== DESCRIPTION OF THE TASK ==
Among the entries below, count the lines where the string "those" occurs, and give only the number.

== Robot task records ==
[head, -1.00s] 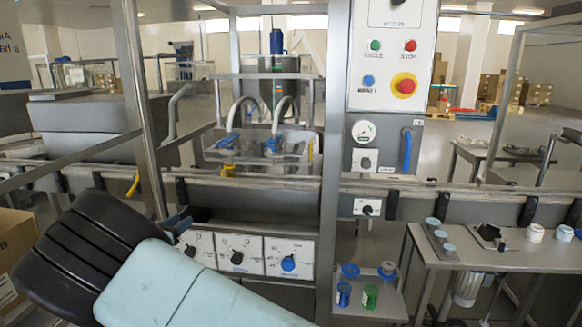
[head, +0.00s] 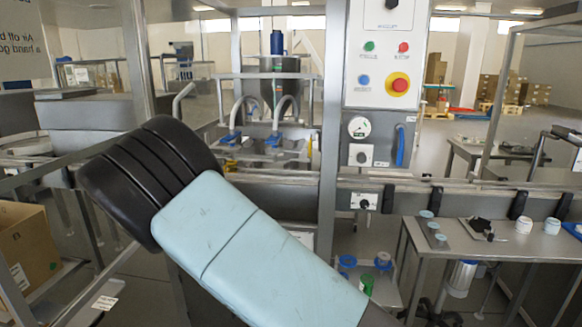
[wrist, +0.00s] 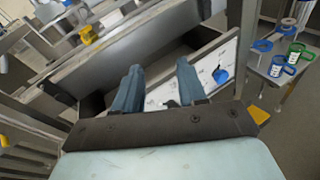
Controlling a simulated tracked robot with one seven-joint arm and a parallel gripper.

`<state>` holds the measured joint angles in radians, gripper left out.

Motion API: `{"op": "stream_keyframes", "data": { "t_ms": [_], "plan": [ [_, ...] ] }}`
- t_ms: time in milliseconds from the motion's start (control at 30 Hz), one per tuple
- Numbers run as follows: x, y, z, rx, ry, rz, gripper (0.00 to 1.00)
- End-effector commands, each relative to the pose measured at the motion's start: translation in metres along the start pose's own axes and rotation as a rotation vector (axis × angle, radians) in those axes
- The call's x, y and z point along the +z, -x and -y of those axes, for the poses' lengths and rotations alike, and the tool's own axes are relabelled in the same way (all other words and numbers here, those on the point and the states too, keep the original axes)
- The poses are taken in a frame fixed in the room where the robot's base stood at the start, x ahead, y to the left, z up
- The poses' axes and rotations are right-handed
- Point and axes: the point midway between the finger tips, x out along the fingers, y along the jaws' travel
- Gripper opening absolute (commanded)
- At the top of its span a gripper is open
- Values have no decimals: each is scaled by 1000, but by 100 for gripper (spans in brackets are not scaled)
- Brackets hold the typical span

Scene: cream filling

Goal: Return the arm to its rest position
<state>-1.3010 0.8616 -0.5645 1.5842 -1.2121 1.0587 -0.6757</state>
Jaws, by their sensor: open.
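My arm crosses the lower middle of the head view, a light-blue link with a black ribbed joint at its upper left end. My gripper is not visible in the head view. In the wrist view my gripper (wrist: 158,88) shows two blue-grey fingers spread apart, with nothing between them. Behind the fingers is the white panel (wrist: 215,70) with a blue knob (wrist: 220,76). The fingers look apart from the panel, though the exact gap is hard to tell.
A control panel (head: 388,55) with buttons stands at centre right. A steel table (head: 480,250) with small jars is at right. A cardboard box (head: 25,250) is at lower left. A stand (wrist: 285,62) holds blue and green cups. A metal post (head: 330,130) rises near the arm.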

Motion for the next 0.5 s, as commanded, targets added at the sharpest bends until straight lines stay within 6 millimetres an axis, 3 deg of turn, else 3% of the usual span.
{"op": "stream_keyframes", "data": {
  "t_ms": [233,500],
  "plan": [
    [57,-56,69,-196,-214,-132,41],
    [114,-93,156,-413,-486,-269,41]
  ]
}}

...

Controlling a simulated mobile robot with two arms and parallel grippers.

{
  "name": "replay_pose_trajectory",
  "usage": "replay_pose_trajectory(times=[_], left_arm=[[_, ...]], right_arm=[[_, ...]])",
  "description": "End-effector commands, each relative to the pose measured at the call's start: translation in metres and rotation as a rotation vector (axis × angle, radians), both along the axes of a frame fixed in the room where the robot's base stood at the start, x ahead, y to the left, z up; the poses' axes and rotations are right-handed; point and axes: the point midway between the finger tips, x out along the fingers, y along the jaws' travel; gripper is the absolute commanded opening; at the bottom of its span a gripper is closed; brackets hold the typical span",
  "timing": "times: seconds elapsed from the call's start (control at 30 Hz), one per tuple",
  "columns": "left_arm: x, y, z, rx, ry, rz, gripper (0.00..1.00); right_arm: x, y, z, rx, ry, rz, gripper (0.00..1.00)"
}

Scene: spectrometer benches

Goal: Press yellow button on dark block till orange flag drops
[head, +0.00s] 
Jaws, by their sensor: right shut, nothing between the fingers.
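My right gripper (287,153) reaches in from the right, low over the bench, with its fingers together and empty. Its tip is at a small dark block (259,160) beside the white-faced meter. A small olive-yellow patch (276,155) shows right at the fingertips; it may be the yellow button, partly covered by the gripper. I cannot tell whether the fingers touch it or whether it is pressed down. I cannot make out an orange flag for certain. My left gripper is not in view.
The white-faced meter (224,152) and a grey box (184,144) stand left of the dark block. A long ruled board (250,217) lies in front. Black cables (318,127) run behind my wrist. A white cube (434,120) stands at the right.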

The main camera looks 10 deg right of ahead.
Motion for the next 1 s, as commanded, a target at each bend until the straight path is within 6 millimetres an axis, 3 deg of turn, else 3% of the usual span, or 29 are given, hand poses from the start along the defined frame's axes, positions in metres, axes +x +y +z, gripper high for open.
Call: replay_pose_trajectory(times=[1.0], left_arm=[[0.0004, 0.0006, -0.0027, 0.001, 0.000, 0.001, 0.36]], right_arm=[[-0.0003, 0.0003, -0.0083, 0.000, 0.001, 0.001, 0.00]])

== SOLUTION FOR THIS EXERCISE ==
2